Workers in California and around the country who are 40 or older are protected by the Age Discrimination in Employment Act. However, a report from ProPublica and Mother Jones suggests that IBM has taken many different steps to reduce the number of workers it has in that age range. This has been done by asking some to retire early or to move thousands of miles to keep their jobs.

In the past, IBM was known as a company that would reward workers for their loyalty, but a shift reportedly began taking place in 2014. This was when the organization decided to change its focus to providing cloud storage and data analytics. Instead of older workers, the company decided that it wanted millennials to make up a larger portion of its workforce. According to ProPublica, IBM got rid of 20,000 workers who were 40 or older in the past five years.
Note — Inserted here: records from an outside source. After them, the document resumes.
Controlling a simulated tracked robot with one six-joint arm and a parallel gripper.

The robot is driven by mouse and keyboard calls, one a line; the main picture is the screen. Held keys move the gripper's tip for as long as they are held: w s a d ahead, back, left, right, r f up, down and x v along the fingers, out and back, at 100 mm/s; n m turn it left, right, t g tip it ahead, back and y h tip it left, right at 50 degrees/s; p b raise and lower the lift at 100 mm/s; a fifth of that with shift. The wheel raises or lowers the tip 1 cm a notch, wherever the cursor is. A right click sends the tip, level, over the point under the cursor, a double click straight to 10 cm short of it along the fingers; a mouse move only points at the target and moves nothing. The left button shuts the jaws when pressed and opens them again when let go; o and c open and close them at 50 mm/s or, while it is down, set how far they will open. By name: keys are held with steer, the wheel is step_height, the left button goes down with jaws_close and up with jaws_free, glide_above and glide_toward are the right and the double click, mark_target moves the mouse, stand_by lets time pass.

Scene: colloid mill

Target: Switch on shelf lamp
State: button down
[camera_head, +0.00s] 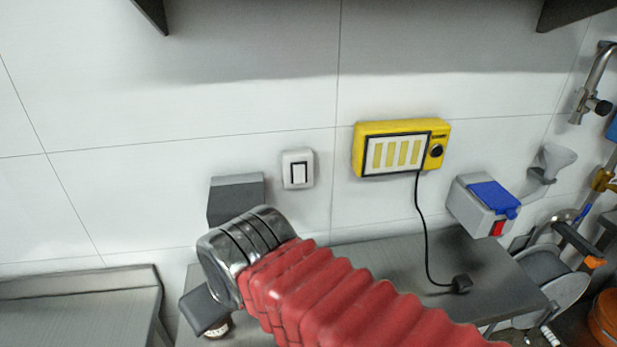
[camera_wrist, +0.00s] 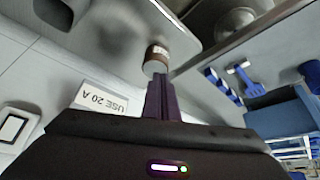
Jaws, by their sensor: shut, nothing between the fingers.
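A yellow lamp-like unit (camera_head: 401,147) with pale bars and a black knob (camera_head: 437,151) is on the wall above the shelf (camera_head: 385,258). Its black cord runs down to a black plug (camera_head: 461,284) lying on the shelf. A grey socket box (camera_head: 472,211) with a blue lid (camera_head: 494,197) and a red switch (camera_head: 496,229) is to the right of the plug. My gripper (camera_wrist: 158,82) is shut and empty in the wrist view. Its tips point towards a small brown and white cylinder (camera_wrist: 156,59); I cannot tell if they touch. My arm largely hides the gripper in the head view.
A white wall switch (camera_head: 298,168) is left of the yellow unit; it also shows in the wrist view (camera_wrist: 13,128). A label reading "USE 20 A" (camera_wrist: 101,102) is beside my gripper. A hose reel (camera_head: 552,275) and pipes crowd the right side.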

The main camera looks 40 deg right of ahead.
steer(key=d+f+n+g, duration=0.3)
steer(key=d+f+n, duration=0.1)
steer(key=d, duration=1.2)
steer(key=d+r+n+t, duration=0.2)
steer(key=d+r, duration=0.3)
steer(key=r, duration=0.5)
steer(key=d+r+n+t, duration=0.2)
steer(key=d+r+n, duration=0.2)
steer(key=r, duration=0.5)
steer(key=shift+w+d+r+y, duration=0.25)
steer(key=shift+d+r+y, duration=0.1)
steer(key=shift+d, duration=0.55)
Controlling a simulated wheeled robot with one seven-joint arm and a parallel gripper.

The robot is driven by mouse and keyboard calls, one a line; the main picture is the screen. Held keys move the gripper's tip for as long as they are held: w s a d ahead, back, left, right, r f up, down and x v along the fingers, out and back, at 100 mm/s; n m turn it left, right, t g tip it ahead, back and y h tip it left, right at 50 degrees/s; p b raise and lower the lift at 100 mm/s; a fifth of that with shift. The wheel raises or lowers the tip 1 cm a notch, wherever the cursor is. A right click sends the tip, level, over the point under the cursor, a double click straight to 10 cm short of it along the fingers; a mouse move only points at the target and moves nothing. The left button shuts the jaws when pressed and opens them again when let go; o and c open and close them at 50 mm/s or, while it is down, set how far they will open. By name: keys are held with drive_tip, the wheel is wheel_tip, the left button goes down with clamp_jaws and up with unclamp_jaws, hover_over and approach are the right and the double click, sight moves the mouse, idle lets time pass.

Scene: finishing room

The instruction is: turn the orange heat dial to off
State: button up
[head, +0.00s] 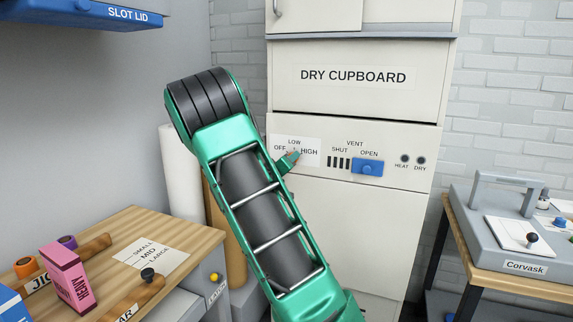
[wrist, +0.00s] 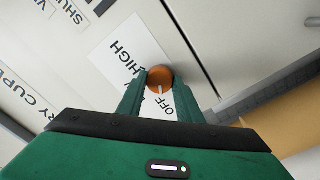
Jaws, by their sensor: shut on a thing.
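The orange heat dial (wrist: 159,75) sits on a white label plate (wrist: 112,52) marked OFF, LOW and HIGH. In the wrist view my gripper (wrist: 160,84) has one finger on each side of the dial and is shut on it. OFF is beside the right finger and HIGH beside the left. In the head view my gripper (head: 290,160) is at the plate on the dry cupboard (head: 352,95), and mostly hides the dial.
A wooden bench (head: 190,232) with a pink box (head: 65,278) is at left. A grey Corvask case (head: 500,235) stands on the right table.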

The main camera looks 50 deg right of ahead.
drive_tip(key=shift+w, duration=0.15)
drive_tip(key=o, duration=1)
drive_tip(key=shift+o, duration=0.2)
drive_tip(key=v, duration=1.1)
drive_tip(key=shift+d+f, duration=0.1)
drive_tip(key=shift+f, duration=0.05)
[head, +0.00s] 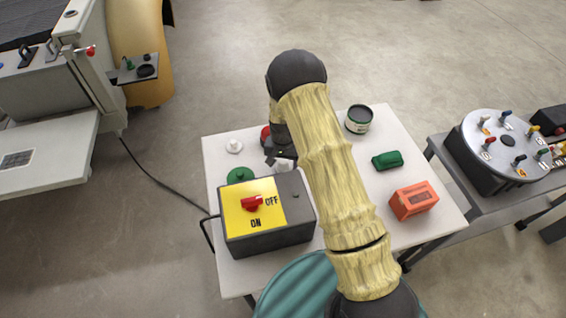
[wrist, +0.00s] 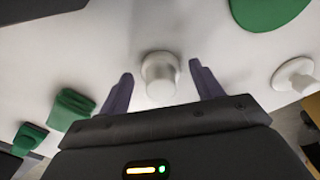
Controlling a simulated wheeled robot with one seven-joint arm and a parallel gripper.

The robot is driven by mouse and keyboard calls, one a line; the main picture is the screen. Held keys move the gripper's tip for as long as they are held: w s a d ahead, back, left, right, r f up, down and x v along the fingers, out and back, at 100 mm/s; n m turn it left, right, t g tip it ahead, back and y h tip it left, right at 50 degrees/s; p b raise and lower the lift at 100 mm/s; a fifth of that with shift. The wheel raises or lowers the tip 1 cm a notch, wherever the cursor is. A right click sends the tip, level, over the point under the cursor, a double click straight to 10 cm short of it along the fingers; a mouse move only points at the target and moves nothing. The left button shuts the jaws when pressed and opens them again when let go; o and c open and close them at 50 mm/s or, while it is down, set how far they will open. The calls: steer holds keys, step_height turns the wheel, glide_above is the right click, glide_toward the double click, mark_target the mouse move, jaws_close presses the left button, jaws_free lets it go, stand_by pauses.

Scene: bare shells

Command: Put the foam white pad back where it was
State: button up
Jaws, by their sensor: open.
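A white, rounded, stubby piece (wrist: 160,82) stands on the white table between the fingers of my gripper (wrist: 161,72) in the wrist view. The fingers are apart, with a gap on each side of it. In the head view my gripper (head: 279,157) is low over the table, behind the switch box, and a bit of white (head: 283,166) shows beside it. A second white piece (head: 234,146), a disc with a knob, stands left of the gripper; it also shows in the wrist view (wrist: 294,74). I cannot tell which white piece is the foam pad.
A grey switch box (head: 268,237) with a yellow face stands at the table's front left. A green disc (head: 241,174) lies behind it. My arm covers the middle.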

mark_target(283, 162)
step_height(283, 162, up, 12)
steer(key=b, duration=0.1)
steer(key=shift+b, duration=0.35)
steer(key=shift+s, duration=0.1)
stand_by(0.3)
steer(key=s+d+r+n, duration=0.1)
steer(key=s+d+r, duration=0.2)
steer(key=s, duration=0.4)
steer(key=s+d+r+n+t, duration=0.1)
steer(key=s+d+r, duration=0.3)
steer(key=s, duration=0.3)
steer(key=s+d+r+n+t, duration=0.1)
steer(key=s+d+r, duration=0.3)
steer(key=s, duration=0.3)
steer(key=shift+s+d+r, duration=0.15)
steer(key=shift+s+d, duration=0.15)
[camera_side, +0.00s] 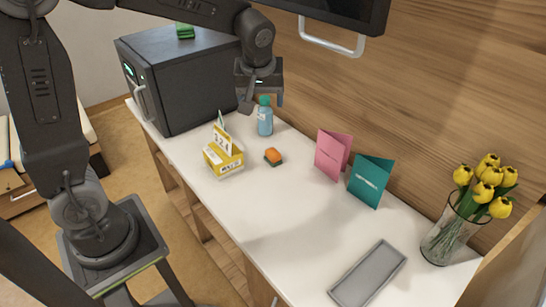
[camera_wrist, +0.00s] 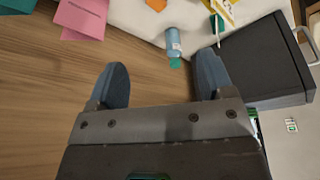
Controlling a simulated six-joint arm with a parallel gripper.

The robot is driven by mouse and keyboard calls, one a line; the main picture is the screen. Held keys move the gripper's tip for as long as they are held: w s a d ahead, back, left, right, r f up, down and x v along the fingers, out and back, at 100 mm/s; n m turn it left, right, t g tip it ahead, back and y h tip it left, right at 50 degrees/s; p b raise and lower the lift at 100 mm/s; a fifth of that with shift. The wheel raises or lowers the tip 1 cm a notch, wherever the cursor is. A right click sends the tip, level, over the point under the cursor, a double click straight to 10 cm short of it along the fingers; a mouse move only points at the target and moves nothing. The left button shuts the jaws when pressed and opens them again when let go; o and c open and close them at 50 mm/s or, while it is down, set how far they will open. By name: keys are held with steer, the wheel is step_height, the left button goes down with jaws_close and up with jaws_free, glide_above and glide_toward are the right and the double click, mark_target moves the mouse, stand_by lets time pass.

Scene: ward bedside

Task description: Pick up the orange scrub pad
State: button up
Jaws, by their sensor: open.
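The orange scrub pad (camera_side: 273,156) lies on the white counter in the side view, with a dark green underside. In the wrist view the pad (camera_wrist: 156,4) is cut off by the top edge. My gripper (camera_side: 250,106) is raised over the back of the counter, beside the bottle and away from the pad. In the wrist view its two fingers (camera_wrist: 160,82) are apart with nothing between them.
A blue bottle with a green cap (camera_side: 265,118) stands near my gripper. A yellow card holder (camera_side: 222,155) is left of the pad. A dark cabinet (camera_side: 180,80), pink card (camera_side: 332,155), teal card (camera_side: 370,180), grey tray (camera_side: 368,275) and tulip vase (camera_side: 452,235) surround clear counter (camera_side: 290,215).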

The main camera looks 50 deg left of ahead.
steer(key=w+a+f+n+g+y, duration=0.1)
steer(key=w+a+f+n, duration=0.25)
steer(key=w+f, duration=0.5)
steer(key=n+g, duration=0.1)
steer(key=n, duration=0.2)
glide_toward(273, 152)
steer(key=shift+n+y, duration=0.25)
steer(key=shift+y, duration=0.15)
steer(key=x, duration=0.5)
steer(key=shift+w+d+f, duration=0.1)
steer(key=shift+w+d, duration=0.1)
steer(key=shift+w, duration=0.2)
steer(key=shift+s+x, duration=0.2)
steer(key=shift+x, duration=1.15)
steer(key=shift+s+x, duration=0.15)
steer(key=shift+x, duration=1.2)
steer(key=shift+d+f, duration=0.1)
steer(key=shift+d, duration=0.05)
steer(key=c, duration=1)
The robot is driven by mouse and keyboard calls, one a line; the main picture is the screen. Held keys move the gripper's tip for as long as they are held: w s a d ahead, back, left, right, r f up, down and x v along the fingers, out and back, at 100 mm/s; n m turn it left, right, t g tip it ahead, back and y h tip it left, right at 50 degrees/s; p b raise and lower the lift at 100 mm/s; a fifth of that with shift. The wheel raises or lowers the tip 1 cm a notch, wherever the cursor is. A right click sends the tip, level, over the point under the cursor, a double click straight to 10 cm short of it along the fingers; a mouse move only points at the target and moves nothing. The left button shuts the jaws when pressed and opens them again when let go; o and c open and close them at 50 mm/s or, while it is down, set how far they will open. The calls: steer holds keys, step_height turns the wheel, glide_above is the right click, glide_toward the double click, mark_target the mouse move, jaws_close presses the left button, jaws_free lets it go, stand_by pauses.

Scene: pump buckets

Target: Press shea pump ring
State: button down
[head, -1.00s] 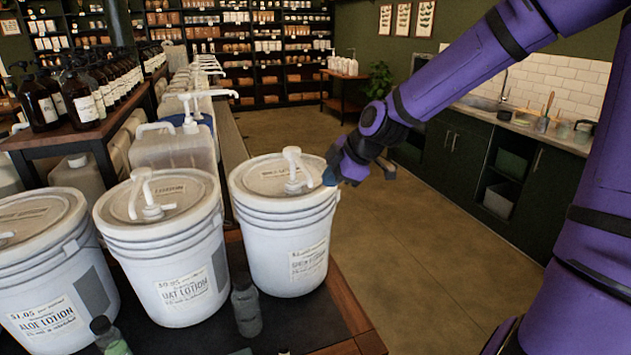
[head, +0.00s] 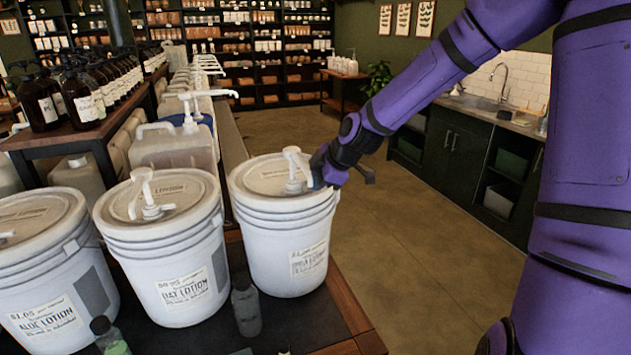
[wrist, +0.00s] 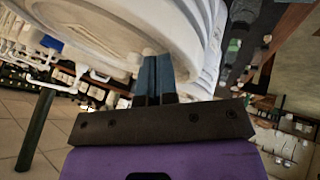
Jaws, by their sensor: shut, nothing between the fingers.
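The right-hand white bucket (head: 285,245) stands on the dark-topped table. Its label is too blurred to read surely, so I cannot confirm it is the shea one. A white pump (head: 293,170) rises from its lid. My gripper (head: 318,168) is at the right edge of the lid, close beside the pump; I cannot tell if it touches. In the wrist view, the blue fingers of my gripper (wrist: 154,70) are together and empty, against or just in front of the tilted-looking bucket lid (wrist: 105,30). The pump head is not clear there.
The middle bucket (head: 165,255) and the left bucket (head: 40,270), labelled aloe lotion, stand close by with their own pumps. A small dark bottle (head: 246,308) stands in front. Jugs with pumps (head: 175,150) line up behind. The floor (head: 420,260) on the right is clear.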

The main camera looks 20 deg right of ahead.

That is roughly 60 percent of its workforce within the United States. In some cases, workers were required to train their replacements before leaving the company. Those who were hired back were labeled as contractors who received less pay and fewer if any benefits. Although workers are protected by the act, IBM made employees go through arbitration to settle age discrimination claims as that was deemed more favorable to the business.

Those who believe that they have faced age discrimination in the workplace may wish to take legal action. If a claim is successful, it may be possible to obtain compensation in the form of back pay or punitive damages. Individuals who were terminated illegally may be entitled to their jobs back in addition to compensation. An attorney may be able to review the case to determine if a company's actions violated the law.